-------- Items --------
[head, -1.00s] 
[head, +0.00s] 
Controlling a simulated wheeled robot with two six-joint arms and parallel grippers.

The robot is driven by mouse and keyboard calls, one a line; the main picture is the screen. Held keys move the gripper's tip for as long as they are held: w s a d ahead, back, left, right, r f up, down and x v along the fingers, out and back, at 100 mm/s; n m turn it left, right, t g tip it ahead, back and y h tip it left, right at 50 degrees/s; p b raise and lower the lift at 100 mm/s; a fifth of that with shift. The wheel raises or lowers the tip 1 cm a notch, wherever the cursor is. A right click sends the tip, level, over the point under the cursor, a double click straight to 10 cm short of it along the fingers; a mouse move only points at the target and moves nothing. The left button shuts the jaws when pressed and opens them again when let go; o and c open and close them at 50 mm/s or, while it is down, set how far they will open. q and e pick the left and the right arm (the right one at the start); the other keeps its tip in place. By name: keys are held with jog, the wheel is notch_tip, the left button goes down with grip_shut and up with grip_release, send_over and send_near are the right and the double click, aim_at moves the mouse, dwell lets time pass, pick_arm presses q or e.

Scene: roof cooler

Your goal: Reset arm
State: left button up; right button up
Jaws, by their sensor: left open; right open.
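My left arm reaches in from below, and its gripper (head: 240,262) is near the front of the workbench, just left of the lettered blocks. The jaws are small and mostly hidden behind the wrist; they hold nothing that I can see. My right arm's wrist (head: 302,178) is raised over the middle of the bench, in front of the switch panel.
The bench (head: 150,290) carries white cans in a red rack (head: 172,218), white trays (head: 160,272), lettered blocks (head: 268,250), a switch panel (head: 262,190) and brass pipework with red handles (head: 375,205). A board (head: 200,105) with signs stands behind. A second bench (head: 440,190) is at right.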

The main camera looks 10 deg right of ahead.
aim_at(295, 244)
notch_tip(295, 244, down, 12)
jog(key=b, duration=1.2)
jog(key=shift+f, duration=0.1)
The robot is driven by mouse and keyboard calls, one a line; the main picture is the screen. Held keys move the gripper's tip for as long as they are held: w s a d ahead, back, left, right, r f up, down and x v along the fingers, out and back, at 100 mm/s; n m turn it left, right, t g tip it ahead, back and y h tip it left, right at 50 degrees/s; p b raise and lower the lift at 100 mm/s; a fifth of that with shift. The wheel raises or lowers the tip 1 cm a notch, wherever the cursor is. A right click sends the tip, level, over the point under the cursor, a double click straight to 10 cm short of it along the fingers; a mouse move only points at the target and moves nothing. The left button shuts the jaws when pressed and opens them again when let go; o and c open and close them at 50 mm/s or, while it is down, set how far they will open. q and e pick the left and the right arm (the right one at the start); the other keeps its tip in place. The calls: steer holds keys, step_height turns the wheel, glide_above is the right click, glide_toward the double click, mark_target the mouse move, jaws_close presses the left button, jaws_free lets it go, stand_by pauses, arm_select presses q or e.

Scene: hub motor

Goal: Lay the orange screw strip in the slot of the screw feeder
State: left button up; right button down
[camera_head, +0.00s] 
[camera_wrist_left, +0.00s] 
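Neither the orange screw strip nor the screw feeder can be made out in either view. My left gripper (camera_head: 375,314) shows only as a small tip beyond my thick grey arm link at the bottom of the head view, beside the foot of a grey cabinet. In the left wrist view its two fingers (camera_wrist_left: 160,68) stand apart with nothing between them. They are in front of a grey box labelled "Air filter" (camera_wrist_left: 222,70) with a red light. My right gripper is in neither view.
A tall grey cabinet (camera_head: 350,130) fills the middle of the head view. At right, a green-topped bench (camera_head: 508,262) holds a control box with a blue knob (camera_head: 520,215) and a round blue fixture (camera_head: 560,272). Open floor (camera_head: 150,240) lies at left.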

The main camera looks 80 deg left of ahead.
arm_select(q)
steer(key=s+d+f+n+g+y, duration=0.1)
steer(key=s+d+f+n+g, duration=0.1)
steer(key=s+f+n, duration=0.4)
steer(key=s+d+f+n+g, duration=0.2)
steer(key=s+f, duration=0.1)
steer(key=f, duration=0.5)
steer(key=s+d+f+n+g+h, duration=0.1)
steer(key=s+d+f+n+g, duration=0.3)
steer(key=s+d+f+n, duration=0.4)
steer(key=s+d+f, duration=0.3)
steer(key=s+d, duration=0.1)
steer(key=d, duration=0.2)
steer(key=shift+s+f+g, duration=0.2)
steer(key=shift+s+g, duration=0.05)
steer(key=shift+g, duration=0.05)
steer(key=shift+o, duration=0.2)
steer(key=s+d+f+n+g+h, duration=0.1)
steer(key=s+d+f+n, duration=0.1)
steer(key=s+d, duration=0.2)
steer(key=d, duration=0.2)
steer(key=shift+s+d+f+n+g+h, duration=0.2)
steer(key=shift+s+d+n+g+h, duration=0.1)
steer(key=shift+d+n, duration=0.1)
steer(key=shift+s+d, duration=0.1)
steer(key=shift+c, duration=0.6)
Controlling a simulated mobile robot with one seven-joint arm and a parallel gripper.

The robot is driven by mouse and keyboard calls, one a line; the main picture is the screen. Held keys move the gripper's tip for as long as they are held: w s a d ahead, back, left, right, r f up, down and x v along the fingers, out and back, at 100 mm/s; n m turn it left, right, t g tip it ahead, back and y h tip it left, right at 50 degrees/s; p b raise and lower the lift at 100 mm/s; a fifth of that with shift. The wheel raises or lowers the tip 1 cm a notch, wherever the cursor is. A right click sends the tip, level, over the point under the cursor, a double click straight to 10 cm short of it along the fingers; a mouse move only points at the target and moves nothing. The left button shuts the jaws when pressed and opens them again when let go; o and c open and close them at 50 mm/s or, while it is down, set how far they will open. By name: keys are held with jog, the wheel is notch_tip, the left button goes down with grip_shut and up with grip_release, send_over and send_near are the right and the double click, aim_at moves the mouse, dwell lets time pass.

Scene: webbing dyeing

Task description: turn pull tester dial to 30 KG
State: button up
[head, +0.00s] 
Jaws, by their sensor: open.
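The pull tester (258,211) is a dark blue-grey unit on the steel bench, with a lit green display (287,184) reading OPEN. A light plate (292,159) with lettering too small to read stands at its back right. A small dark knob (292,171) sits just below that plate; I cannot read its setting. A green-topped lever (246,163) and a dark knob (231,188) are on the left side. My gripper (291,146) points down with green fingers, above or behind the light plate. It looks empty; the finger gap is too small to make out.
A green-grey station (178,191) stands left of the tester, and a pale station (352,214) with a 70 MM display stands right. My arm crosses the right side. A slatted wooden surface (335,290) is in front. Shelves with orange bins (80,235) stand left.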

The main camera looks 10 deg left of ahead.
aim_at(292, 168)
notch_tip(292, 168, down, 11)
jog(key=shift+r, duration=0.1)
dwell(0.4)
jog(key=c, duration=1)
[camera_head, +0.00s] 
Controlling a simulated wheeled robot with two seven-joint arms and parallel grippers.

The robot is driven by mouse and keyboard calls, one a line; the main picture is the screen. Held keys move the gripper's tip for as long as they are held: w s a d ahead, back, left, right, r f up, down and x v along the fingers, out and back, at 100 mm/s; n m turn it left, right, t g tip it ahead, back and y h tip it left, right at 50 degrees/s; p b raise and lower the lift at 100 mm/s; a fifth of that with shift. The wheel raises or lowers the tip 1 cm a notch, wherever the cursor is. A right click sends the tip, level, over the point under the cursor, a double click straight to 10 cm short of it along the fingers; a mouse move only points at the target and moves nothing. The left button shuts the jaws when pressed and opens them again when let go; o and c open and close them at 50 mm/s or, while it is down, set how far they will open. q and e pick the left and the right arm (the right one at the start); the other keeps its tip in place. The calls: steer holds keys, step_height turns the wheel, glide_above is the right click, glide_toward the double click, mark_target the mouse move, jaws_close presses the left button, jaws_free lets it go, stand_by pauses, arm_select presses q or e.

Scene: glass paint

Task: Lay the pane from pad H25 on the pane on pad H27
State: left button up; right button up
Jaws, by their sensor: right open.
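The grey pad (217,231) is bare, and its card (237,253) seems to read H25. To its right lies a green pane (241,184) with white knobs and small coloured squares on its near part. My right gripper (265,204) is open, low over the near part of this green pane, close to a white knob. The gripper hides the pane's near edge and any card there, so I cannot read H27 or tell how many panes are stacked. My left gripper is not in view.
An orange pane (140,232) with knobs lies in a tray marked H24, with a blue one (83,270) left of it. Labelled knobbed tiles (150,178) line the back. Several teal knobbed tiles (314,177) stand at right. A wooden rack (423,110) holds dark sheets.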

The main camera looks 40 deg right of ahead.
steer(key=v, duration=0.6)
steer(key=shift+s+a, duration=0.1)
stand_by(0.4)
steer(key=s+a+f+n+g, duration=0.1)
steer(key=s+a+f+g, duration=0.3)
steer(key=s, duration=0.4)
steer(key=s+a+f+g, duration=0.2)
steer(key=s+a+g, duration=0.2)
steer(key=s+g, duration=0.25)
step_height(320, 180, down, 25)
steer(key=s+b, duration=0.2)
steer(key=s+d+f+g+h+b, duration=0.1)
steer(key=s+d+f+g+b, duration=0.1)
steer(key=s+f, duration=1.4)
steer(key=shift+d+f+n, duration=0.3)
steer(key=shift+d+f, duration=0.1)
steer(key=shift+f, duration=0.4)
--------
_Task details_
Above are the records. Copy the lines beginning at the one that has "The main camera looks 10 deg left of ahead." and ending with the one that has "Controlling a simulated wheeled robot with two seven-joint", unchanged.

_Exercise solution_
The main camera looks 10 deg left of ahead.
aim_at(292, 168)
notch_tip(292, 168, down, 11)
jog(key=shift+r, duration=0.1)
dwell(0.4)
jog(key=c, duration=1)
[camera_head, +0.00s] 
Controlling a simulated wheeled robot with two seven-joint arms and parallel grippers.

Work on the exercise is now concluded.